Github

Created: Nov 14, 2023 | B quality | Mid importance

I think Github is great, I love it. I feel like it keeps getting better and better. I like how all the "enterprise" features stay out of your way and are completely unnecessary if you're just a personal lone hacker working on your own and other's code. To be clear, I am not in any way opposed to using Github.

I find it interesting, however, that most of the open source, privacy thumping, anti-corporate, free software crusaders I know still use Github. Githubs hedgemony is so complete that it is still unexpected, for me, when I come across a repo that is hosted somewhere other than Github. For example, for my Bandcamp alternative site, I'm using Faircamp as a backend, which is hosted on something called "Codeberg". I've also seen people self host their repos using tools like Gitea. I know that at least GitLab is somewhat popular. But still, day to day, as I find and read about and contribute to code, that code is on Github.
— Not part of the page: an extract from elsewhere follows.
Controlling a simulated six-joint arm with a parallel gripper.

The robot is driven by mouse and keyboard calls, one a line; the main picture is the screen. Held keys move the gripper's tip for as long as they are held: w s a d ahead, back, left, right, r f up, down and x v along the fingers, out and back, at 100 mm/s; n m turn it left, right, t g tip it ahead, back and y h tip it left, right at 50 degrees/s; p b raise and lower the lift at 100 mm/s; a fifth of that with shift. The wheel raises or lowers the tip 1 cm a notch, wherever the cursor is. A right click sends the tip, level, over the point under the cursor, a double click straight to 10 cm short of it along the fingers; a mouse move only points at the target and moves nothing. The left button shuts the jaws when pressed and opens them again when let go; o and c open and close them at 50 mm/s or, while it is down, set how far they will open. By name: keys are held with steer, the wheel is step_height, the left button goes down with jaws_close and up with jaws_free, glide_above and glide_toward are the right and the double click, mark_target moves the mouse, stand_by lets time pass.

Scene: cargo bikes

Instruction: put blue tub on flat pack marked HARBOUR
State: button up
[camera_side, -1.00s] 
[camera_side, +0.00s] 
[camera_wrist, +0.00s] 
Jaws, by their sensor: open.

I also find it interesting that Github kind of made git the default Version Control System. I mean, 20 years ago we definitely knew we could do better than CVS, and there was Subversion. I even remember when there were Subversion <=> git import and compatibility layers. But with the popularity of Github, it seems that git just ate the world. Mercurial (hg) came out around the same time if I remember correctly, and offered a different opinion on how to have distributed source control in federated repos, but it didn't catch on the way git did. It's kind of like the killer app completely made the tool. Sort of like Ruby on Rails, where no one would have ever cared about the Ruby without the Rails.